Interesting Ideas

Tin Men by Archie Green, University of Illinois Press, 206 pages, black-and-white illustrations, 2002. ISBN 0-252-02750-7

Muffler Men by Timothy Corrigan Correll and Patrick Arthur Polk, University Press of Mississippi, 116 pages, black-and-white illustrations and color plates, 2000. ISBN 1-57806-299-3

Archie Green, a retired professor of English and folklore, is interested in a vernacular legacy that is as much social as aesthetic, but like 20th Century roadside vernacular, also on the verge of disappearing.

The tin men that fascinate him are the products of skilled tradesmen, often made under the auspices of labor union apprentice programs. From an aesthetic perspective, these artifacts are mostly free of the confusion and ambivalence around training and self-consciousness that surround so much outsider and contemporary folk art. This is work made by skilled craftsmen whose training is entirely irrelevant to artistic, or even expressive, intent.

These figures of heating ducts and sheet metal are made mostly for instrumental purposes - either as advertising for metalwork businesses or to demonstrate an individual's craftsmanship. The language, and by extension the art, is vernacular in the strict sense. That is to say, it actually speaks in a popular, as opposed to eccentric, dialect. Tin men are interesting in part because they are not art brut masquerading under a populist label.

When their creators do attempt to express something beyond mechanical skill, they typically draw on vernacular, rather than idiosyncratic, sources to give their pieces character. The Tin Woodsman of the Wizard of Oz and science fiction robots are common, indeed obvious, points of reference for the metalworker trying to impart personality to a sculpture.

None of this makes the figures mundane. Green's book includes examples of work that are just demonstrations of ability, including the tin lanterns that seems to compete with people as favored subjects in apprentice workshops. What makes the tin men and women interesting are their creators' efforts to represent the human figure absent the training in artistic effect that facilitates such representation.

Green displays a nice appreciation of the workers, looking beyond purely artistic considerations (appropriately, given that art is not typically their motive) to the social and economic. But while he badly wants tin men to say something compelling, he is cautious when it comes to extracting clear messages, other than pride in one's work.

He certainly avoids getting caught up in the semantic question of how to label this material -- folk, outsider, etc.? But he does ponder the distinction between tin men made as trade signs or apprentice projects and tin men built on order for an art dealer or collector, as well as the effect of a tin man being bought, removed from the storefront or shop floor and put in an artistic setting. There may be little or no sculptural distinction among these pieces, but the change in context has significance. Akin to putting a wild animal into a zoo, migration to a collection may be the best or only way to preserve the work and gain it a wider audience, but the tin men lose some of their meaning when they lose their landscape.

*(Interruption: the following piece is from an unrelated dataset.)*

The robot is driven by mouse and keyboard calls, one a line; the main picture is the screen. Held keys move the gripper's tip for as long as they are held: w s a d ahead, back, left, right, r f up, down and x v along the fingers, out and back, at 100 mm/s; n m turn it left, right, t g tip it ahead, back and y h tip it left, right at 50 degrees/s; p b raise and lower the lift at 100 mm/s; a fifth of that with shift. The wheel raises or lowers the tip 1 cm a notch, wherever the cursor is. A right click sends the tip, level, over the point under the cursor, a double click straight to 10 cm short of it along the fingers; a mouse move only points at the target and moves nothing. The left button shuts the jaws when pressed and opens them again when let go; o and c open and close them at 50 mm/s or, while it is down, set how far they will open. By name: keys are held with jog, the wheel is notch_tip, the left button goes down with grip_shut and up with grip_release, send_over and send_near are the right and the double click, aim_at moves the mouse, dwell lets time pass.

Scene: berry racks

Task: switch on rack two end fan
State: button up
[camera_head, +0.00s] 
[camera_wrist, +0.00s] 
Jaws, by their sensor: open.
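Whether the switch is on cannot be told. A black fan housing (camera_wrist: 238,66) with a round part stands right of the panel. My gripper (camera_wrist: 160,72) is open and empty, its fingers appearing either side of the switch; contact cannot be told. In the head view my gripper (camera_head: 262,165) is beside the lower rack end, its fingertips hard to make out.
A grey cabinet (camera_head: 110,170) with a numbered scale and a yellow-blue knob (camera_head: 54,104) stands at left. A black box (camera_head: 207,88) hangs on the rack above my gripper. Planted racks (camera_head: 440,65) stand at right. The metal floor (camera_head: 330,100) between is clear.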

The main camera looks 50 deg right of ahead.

Green also considers the self-consciousness of the creators, in particular those whose talent has brought them into contact with the art world.

"I have met many skilled craftsmen who are fully aware of their creative talents, yet they remain uncomfortable when tagged as "folk artist" or "modern sculptor" and usually avoid both terms," he writes. "For some, the word folk seems to connote crudity, simplicity, and lack of command in trade discipline. At the other pole, the word sculptor seems to imply strange vision, artificiality and an inability to make a living."

Unfortunately, Green's musings on how the meaning of an artifact changes with its context, from trade sign to private collection to museum, seem unfinished. Awash with portentous language that sometimes over thinks the issues involved, the book winds up feeling vague and inconclusive, the text not doing justice to the wonderful pieces of art it illustrates.

Muffler Men explores a territory similar to Green's, but it is the trade signs and whimsy figures made by the guys in muffler shops rather than metalworking establishments. Indeed, the figures are so close in purpose and effect that only the materials distinguish them at first glance. (Ultimately, the metalworkers' training gives their work an edge in craftsmanship, if not creativity.)

Muffler Men is a more richly designed book than Tin Men, and more tightly edited, but for one major flaw. The text is larded with dissertation-style footnotes. Statements of the obvious are constantly referenced to some prior authorized source. Original thoughts are diminished by being yoking to obscure, but footnoted, points by scholars working on entirely different subjects. It's especially odd since the book is otherwise so clearly geared to a popular audience.